Bringing it together on a real project
A mid-rise office brought us in to refresh their plant while they renovated floors 3 through 7. They wanted high speed data wiring to support a new VDI rollout, PoE cameras, and ceiling APs. We ran OM4 risers in diverse paths back to a small core on floor 3. Each floor got Cat6A horizontal for APs and cameras, Cat6 to desks, and zone boxes in open areas. Patch panel configuration used separate 24-port shielded panels for APs and cameras, with unshielded panels for desks. The server rack and network setup placed fiber cassettes at the top of each distribution rack, copper patching through vertical managers, and dual PDUs with measured load. We documented every link in 606-B format, exported switch port descriptions, and handed over a structured folder of test results.
Two months later they added lab users who needed 10 GbE. Because we had a clean backbone and extra Cat6A home runs stubbed in ceiling spaces, the change took a weekend, four SFP+ modules, and a handful of short jumpers.

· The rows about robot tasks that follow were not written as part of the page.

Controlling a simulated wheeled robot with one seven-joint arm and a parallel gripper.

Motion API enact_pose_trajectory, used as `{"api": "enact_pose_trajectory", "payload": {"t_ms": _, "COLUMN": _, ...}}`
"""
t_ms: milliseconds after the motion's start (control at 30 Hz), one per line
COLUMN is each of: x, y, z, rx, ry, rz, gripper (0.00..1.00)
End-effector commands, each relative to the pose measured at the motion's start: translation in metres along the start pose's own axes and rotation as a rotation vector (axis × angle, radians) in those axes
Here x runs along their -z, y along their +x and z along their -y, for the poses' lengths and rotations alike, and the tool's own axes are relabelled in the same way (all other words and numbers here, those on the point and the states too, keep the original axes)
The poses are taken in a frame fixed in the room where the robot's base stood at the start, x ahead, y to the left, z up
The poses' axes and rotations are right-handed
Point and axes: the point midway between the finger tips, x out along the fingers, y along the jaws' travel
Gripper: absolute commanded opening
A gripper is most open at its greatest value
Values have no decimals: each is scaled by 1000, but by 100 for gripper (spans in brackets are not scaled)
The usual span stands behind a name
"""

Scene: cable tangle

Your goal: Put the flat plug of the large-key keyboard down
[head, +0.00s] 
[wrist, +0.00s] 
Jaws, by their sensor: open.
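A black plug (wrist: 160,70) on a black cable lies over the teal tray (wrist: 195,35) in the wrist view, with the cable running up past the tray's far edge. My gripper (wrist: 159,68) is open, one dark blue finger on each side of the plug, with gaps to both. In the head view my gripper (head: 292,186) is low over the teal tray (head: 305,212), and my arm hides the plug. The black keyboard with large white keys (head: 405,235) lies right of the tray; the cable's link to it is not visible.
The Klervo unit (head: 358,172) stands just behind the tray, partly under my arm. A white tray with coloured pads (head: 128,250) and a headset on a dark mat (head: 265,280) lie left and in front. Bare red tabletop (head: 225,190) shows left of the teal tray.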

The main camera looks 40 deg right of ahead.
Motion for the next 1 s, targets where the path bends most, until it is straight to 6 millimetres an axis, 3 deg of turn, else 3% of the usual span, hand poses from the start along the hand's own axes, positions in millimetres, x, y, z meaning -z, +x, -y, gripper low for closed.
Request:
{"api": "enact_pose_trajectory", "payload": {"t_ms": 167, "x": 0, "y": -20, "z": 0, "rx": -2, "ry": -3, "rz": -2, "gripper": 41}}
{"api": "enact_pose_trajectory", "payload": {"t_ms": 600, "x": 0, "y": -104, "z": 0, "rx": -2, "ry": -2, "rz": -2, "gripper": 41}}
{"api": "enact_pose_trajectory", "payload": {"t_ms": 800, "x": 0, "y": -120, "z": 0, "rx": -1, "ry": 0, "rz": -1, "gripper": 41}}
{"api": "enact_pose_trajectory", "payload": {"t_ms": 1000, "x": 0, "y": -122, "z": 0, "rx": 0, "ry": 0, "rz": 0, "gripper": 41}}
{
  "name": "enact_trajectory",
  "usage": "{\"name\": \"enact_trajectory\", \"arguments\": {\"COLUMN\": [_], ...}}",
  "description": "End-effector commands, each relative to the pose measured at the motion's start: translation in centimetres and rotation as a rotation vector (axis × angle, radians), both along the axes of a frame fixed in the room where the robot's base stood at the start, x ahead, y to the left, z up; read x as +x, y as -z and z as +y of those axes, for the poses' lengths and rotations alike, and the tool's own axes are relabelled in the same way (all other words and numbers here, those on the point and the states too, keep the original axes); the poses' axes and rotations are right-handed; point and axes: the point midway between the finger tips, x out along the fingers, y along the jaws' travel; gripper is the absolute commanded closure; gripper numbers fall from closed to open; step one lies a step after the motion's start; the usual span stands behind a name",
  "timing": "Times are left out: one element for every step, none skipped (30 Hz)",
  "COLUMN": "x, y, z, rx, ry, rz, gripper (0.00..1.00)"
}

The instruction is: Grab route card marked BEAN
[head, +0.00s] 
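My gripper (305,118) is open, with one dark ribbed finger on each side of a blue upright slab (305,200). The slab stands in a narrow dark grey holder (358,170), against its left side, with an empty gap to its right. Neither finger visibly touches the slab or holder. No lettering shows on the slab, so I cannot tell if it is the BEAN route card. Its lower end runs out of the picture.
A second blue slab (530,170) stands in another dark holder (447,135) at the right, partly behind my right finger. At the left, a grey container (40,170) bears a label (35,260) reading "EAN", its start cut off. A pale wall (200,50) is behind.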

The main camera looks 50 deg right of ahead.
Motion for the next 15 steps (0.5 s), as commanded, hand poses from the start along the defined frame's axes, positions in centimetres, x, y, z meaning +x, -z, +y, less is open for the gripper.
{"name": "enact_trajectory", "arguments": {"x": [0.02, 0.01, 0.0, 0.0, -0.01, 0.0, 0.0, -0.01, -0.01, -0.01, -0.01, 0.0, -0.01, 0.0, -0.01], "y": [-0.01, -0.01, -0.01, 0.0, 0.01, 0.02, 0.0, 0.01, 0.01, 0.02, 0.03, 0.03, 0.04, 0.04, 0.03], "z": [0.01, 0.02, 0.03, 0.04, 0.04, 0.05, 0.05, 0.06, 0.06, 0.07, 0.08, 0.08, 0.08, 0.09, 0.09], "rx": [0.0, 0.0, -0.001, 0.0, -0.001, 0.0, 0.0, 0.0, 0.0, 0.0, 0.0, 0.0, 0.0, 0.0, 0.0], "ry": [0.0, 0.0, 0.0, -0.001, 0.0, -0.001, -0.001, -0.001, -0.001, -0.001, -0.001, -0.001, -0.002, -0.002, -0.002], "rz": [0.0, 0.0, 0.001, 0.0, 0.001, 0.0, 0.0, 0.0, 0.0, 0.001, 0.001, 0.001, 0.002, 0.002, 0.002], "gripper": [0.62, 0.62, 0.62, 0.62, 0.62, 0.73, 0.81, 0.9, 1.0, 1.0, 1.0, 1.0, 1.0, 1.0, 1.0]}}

No new pathways, no ceiling fishing, and no surprises in the loss budgets. The small up-front premium saved them at least a week of disruption.
Final thoughts from the field
Backbone and horizontal cabling are not competing concepts, they are roles in the same system. The backbone carries the building’s heartbeat, the horizontal delivers it to fingertips and sensors. Respect the standards, but let the environment and the application guide the choices. Choose media with tomorrow’s optics and power in mind. Test like you expect to be audited. Document so that a new technician can walk in cold and succeed. If you get those fundamentals right, the network gear can change a dozen times without your infrastructure flinching.